O mundo mudou, e com ele mudaram também os códigos de visibilidade. Nas décadas de 1960, 70, 80 e até os anos 90, aparecer em uma coluna social era um símbolo de status: era estar no radar, ser parte de um circuito de influência. Os jornais registravam desde jantares discretos em mansões e coberturas cariocas até festas nababescas em Campos do Jordão ou Morumbi, com listas de convidados, marcas dos vestidos, bufês e espumantes. O colunismo social era, além de informativo, também uma plataforma de legitimação de poder.
O glamour que se foi — e o que ficou
Mas com o tempo, a própria noção de exclusividade se alterou. A digitalização da vida social tornou tudo simultaneamente mais acessível e mais efêmero. O Instagram, o TikTok e mesmo o LinkedIn passaram a cumprir, cada um a seu modo, a função de mostrar onde alguém esteve, com quem, como se vestiu e o que comeu. O lugar do colunista social, com suas notas discretamente enviesadas e suas frases de efeito, foi invadido por influenciadores, assessores de imagem e fotógrafos profissionais a serviço de suas próprias redes. A cobertura é instantânea, direta da fonte, sem necessidade de intermediação jornalística.
Além disso, houve um esfriamento natural do interesse público pelo universo da alta sociedade tradicional. Em tempos de vigilância social e de cancelamentos, ostentar se tornou perigoso. Milionários aprenderam a não gritar tanto sua fortuna.

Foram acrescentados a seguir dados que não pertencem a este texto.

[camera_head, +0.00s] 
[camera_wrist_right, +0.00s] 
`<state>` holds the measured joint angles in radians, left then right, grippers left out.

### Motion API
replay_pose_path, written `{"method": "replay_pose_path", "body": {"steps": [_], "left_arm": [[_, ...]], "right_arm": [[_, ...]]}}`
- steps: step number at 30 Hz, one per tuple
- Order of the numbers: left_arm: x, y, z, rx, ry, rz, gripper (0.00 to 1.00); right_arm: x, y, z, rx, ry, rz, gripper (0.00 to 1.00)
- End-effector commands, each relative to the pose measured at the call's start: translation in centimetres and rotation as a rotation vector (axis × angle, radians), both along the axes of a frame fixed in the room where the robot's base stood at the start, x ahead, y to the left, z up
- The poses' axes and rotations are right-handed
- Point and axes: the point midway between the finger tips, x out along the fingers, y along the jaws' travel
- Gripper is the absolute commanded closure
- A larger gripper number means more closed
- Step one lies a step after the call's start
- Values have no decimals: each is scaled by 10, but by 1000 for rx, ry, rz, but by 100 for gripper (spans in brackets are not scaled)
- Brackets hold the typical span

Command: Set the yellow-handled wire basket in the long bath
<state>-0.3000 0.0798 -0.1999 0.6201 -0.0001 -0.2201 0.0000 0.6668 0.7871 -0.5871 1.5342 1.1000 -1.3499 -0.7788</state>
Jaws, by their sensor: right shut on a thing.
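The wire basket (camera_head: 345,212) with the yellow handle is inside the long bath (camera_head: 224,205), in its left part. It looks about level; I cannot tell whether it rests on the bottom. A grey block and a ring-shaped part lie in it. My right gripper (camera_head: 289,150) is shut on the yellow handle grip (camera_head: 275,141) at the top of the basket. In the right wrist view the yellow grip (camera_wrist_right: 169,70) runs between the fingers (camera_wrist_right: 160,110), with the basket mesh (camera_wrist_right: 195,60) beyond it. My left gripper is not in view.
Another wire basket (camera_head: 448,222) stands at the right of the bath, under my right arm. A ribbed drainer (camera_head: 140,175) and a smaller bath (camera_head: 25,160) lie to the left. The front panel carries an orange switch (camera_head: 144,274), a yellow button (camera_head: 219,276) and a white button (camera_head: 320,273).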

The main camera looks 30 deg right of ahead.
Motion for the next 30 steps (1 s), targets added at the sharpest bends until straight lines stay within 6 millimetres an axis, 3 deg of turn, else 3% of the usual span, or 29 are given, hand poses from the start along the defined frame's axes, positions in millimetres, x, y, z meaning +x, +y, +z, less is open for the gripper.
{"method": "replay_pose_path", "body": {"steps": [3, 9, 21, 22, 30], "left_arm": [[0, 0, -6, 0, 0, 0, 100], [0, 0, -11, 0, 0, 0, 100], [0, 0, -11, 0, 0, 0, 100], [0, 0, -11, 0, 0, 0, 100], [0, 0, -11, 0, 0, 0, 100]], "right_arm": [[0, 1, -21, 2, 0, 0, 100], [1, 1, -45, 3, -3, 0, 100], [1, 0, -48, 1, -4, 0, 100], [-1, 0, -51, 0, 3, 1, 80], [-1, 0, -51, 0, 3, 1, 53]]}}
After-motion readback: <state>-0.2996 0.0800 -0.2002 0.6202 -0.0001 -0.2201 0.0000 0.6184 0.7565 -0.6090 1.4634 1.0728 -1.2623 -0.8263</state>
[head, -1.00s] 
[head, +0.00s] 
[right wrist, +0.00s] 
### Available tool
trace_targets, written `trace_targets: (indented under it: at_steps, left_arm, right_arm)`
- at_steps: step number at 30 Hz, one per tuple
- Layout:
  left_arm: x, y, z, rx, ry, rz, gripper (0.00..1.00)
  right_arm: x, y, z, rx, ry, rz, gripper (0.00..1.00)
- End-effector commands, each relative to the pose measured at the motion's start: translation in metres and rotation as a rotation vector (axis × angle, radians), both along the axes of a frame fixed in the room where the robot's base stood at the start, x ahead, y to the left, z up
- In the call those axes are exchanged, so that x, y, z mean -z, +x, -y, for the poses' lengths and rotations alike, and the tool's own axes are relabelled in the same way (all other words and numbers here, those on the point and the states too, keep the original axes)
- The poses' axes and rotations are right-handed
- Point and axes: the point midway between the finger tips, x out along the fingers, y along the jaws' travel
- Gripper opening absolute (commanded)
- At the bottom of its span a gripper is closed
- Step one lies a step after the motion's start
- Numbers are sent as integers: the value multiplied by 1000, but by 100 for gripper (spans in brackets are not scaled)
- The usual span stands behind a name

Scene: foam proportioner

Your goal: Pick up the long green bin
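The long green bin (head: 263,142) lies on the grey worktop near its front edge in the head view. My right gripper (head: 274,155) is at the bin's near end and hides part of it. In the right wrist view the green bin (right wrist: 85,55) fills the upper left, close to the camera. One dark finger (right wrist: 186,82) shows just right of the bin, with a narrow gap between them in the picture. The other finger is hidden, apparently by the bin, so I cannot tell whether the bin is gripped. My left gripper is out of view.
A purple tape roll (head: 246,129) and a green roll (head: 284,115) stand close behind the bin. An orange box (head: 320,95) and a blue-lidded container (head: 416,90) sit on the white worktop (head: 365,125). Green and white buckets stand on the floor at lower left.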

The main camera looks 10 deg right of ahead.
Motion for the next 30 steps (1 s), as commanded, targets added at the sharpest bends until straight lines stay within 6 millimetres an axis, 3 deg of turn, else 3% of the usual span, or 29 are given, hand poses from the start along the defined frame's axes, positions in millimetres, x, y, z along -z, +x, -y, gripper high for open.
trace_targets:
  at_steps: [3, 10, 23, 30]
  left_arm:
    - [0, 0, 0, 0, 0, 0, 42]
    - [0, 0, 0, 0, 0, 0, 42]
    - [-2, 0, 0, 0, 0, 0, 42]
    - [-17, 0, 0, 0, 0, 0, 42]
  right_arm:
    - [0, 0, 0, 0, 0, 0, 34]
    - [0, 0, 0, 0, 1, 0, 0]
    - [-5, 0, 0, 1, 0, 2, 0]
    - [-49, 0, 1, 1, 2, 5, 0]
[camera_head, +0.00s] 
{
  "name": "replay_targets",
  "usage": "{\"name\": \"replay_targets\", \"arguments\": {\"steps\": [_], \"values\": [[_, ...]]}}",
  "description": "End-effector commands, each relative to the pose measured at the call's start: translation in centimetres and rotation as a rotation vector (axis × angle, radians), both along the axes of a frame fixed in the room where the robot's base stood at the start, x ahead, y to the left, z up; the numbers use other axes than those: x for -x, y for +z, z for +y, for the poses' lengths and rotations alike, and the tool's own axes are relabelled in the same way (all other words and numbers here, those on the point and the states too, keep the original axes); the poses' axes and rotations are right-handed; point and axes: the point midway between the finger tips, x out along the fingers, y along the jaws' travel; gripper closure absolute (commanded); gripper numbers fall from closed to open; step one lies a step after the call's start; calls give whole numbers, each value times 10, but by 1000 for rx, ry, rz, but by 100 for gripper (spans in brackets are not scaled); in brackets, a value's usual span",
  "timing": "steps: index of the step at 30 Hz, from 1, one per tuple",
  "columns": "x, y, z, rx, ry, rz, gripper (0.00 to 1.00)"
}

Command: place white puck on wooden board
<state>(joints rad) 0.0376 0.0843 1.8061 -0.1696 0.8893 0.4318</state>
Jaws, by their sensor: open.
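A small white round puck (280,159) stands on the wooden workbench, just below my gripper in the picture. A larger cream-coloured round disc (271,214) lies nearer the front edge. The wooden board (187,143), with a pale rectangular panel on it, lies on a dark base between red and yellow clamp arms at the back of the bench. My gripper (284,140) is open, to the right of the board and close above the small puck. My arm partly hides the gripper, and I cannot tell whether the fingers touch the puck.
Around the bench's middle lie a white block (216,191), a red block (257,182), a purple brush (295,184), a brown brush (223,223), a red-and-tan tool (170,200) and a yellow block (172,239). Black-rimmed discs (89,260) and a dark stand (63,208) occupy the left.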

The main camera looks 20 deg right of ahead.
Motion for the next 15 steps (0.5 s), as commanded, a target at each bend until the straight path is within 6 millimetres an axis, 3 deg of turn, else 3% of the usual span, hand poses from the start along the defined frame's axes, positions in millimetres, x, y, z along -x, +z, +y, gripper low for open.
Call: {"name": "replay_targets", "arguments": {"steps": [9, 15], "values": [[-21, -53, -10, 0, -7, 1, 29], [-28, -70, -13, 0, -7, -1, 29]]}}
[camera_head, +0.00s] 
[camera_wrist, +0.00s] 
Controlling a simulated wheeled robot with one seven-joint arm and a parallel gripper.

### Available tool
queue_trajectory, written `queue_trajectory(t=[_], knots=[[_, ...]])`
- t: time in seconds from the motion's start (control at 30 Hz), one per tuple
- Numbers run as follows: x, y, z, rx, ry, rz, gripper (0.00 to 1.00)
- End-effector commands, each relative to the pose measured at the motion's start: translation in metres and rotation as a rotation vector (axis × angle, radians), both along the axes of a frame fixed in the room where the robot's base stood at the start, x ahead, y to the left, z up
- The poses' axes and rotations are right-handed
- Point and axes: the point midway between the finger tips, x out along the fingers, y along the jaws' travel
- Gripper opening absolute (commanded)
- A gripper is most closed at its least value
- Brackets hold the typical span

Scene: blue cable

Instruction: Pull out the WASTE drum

A elite política, por sua vez, blindou-se: hoje as decisões mais importantes são tomadas fora das lentes, em reuniões privadas, jantares sem fotógrafos e bastidores sem jornalistas. O glamour perdeu a espontaneidade, virou risco.
Mesmo quando surge um evento como o casamento Bezos-Sánchez, o tom da cobertura é cuidadosamente editado — não se trata mais de revelar o que o público não sabe, mas sim de reforçar uma imagem polida e globalmente estratégica. Nada ali é genuíno. O que outrora era o furo do Giba Um hoje é o press release revisado.
Ainda assim, há tentativas de reinvenção. Alguns veículos mantêm colunas sociais com pegada mais moderna, menos bajulatória e mais crítica. Outras investem em perfis mais bem apurados, em vez das clássicas notinhas rápidas. E ainda há públicos que se interessam, sobretudo fora dos grandes centros, por registros de casamentos, formaturas, encontros religiosos ou empresariais. A tradição persiste, mas perdeu centralidade.

É inegável que as colunas sociais desempenharam um papel importante na construção da memória social e política do país. Elas eram espelho e instrumento — refletiam comportamentos e influenciavam decisões. Foram um retrato à parte do Brasil oficial, e por isso, de valor histórico. Mas sua relevância no presente está ameaçada por um contexto em que tudo é visto, tudo é dito, e nada permanece.
No fim, a questão não é tanto se as colunas sociais ainda são relevantes — mas para quem elas são. A elite mudou, a sociedade mudou e, talvez, o jornalismo também precise mudar. Mas há algo de insubstituível na escrita que não apenas informa, mas também interpreta. E talvez seja aí, e não nos salões nem nas sacadas de Veneza, que o colunismo social possa se reinventar.